The HCNM’s recommendations are legally non-binding and only offer advice, guidelines to States on how to interpret and implement international minority rights standards.

3.4 The Right to Autonomy in International Law

“Collective rights may encompass a wide range of issues important for minority life. If collective rights amount to some form of essential self-determination (political, cultural or other) they become an autonomy” (Brunner & Küpper, 2001: 19). In line with this definition, the most important criteria of any form of minority autonomy is that it shall be vested with specific jurisdiction over a substantial number of minority issues and shall be able to exercise this jurisdiction in its own responsibility.
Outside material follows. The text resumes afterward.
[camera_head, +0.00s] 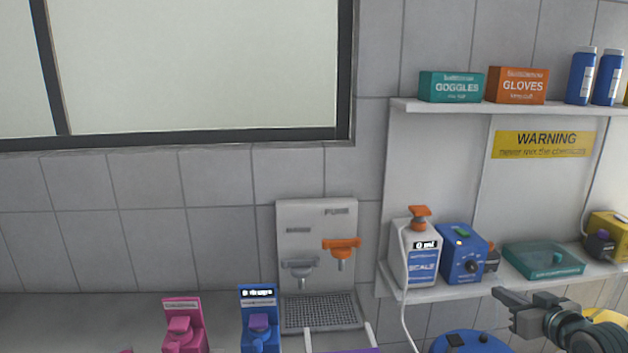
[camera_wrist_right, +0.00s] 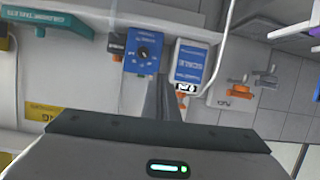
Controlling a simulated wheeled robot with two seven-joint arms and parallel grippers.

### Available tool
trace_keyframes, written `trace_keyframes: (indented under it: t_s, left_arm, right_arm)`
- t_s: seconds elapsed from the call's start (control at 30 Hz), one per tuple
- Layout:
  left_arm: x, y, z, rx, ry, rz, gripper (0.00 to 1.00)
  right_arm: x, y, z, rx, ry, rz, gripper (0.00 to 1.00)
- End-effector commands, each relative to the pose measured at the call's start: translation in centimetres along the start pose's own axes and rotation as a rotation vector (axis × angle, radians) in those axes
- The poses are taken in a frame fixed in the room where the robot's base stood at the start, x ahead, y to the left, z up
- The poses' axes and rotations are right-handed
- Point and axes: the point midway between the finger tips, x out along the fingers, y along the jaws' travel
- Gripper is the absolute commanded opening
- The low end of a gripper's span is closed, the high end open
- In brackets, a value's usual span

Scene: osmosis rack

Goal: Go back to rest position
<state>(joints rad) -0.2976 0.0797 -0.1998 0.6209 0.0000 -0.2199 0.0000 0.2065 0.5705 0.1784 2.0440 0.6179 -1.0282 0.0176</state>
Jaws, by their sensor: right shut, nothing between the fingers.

The various legal arrangements guaranteeing autonomy in national legislations can be divided along their finality, whether they provide autonomy for a group of people on a personal basis or for a territory and the people living on that territory.

Most international documents remain silent on autonomous arrangements and if not, make reference to minority self-government conditional on the existing legislation and policies of the State concerned. At universal level Art. 2. para. 2. of the UN Declaration on the Rights of Persons Belonging to National or Ethnic, Religious, and Linguistic Minorities stated: “Persons belonging to minorities have the right to participate effectively in cultural, religious, social, economic and public life”. In addition to that, Art. 2. para. 3 adds that “persons belonging to minorities have the right to participate effectively in decisions on the national and, where appropriate on the regional level concerning the minority to which they belong or the regions in which they live”. It shall be noted that while Art. 2 (2) speaks about participation in “public life”, Art. 2 (3) recognizes the right of persons belonging to a minority to participate effectively “in decisions concerning the minority to which they belong”. In this sense, participation “in decisions” imply that States are expected to grant special political rights for persons belonging to minorities with regard to issues that directly affect the minority group to which they belong. UN Declaration, however, leaves open for different interpretations the procedures and institutions of participation. In practice the important question is whether a minority group in a society has the right to control its own affairs through its own decision-making bodies, or its participation in public life is limited to the existing State organs, like the parliament or the government. Considering that in principle States should offer special measures for securing “effective participation” of minorities, individuals, and groups may find different levels of organizations appropriately, so there should not be any contradiction between autonomy and political participation (Thornberry, 1993: 134).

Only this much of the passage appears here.